Question d'origine :
tout en vous remerciant chaleureusement pour la réponse très approfondie quasi encyclopédique à ma précédente question..je me permets de nouveau de solliciter votre sagacité pour une question épineuse qui apporte tellement de réponses différentes que j aimerais fort connaitre votre avis..Qu en est il du complexe d Oedipe,généralement admis par toutes les écoles de psychologie actuelles à l heure du mariage pour tous et de l adoption ou la procréation pour les couples féminins? Que devient donc ce concept "universel "tendant pour le jeune enfant à vouloir accaparer amoureusement le parent de sexe différent et vouloir symboliquement "tuer" le parent de même sexe considéré comme un "rival" puisque les deux sexes sont donc identiques...casse tête un chaleureux remerciement d ores et déjà
Réponse du Guichet
bml_civ
- Département : Civilisation
Le 29/07/2016 à 12h44
Bonjour,
Pour connaître les termes du débat qui a opposé de nombreux psychanalystes, voici un article du magazine Psychologies en ligne, qui les présentent simplement : Homos et parents ?
Pour approfondir, vous pouvez visionner les auditions au Sénat de psychanalystes, ethnologues, pédopsychiatres, sociologues etc… lors de la loi Mariage pour tous.
La place du complexe d’Œdipe dans ce débat est résumée sommairement ci-dessous :
« Le complexe d’Oedipe, socle central de la psychanalyse, semble vaciller sous les tiraillements de la discipline, divisée sur la question de l’homoparentalité conjointe au projet de loi sur le mariage pour tous. Au nom de la nécessaire différenciation sexuelle des parents pour la construction psychique de l’enfant, certains psychanalystes sont opposés à l’idée même d’homoparentalité, arguant des dangers présumés de l’altération de la notion de différence qui engendrerait une société sans tabous ni interdits, et de celui d’enfants devenus « objets de consommation ». Les « favorables » répondent que les enfants élevés par des couples homosexuels grandissent ni mieux ni moins bien que les autres, que la différence des rôles dans le couple prime sur celle des sexes, et qu’avoir deux parents est toujours mieux pour le développement de l’enfant que de n’en avoir qu’un, alors qu’aujourd’hui la législation autorise un individu vivant seul à adopter. »
Source : L’homoparentalité divise les psychanalystes, un article de Stéphanie Barzasi sur le site de la Ligue de l’Éducation.
Pour un certain nombre, voire un nombre certain, de psychanalystes, l’homoparentalité est en effet nuisible pour la construction psychique de l’enfant, puisqu’elle ne permet pas la résolution du complexe d’Œdipe.

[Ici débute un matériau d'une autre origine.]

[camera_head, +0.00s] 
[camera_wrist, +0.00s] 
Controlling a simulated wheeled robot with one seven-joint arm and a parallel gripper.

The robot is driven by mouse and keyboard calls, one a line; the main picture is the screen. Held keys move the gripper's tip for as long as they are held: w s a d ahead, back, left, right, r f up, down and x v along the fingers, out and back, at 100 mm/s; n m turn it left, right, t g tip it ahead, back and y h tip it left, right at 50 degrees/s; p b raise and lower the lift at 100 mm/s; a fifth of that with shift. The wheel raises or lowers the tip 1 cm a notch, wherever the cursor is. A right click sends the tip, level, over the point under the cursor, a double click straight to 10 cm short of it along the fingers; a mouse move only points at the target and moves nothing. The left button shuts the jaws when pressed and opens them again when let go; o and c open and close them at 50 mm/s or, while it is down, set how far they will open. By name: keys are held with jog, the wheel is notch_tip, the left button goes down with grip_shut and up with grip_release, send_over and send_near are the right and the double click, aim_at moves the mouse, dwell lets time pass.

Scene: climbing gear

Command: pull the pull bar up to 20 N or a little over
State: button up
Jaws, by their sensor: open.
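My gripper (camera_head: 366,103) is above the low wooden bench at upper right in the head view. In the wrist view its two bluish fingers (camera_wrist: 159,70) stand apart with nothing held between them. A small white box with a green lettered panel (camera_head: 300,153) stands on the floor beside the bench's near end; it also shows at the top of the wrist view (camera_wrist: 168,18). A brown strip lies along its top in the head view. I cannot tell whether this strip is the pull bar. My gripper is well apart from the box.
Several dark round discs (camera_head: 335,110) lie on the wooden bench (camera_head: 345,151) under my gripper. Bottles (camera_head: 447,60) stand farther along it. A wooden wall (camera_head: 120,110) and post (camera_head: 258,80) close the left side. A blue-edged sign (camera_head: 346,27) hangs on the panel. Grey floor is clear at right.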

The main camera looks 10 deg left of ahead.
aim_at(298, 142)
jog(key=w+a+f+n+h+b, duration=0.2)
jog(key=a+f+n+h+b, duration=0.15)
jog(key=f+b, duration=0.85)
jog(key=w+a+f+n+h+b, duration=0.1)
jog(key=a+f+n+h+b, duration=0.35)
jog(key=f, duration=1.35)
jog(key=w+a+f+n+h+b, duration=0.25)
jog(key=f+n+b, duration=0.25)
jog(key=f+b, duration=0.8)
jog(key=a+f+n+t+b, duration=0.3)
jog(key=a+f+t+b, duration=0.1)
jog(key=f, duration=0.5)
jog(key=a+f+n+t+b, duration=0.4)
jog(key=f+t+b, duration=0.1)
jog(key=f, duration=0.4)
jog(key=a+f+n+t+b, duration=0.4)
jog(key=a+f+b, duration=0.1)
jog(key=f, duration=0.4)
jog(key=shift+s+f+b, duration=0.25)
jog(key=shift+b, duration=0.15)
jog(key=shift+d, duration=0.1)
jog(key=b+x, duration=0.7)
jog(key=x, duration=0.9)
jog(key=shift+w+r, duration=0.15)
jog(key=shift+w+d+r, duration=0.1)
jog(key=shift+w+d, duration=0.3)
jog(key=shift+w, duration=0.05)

C’est ce que développe Jean-Pierre Winter dans Homoparenté :
« Lorsque l’on prive artificiellement un enfant de père parce qu’on l’élève entre deux « mères », le problème n’est pas seulement qu’on le prive d’un papa au sens d’un éducateur et d’un pourvoyeur d’amour ou de sécurité, mais qu’on le prive aussi, à travers le père qu’il n’aura pas, de toute la chaîne de transmission du désir du Père qui s’est fait entendre depuis la nuit des temps. On le coupe sciemment de son appartenance à une moitié de l’humanité. Cela vaut évidemment pour les mères. »
Pour l’auteur, c’est donc bien l’universalité du concept qui serait mise à mal par une législation autorisant et donc reconnaissant l’homoparentalité.
Caroline Thompson, se veut plus "pragmatique" :
« Comment peut se mettre en place le complexe d’Oedipe, pierre angulaire du développement psychosexuel selon la psychanalyse, lorsque les deux parents sont de même sexe ?
Les deux piliers du fameux complexe sont la différence des sexes et la différence des générations. La différence des générations est respectée que le couple soit homosexuel ou composé d’un homme et d’une femme. Mais comment la reconnaissance de la différence des sexes peut-elle s’instaurer ? N’oublions pas qu’il existe toujours un premier objet d’amour, généralement la mère, encore que ce rôle puisse être tenu par un substitut maternel, pas nécessairement une femme d’ailleurs.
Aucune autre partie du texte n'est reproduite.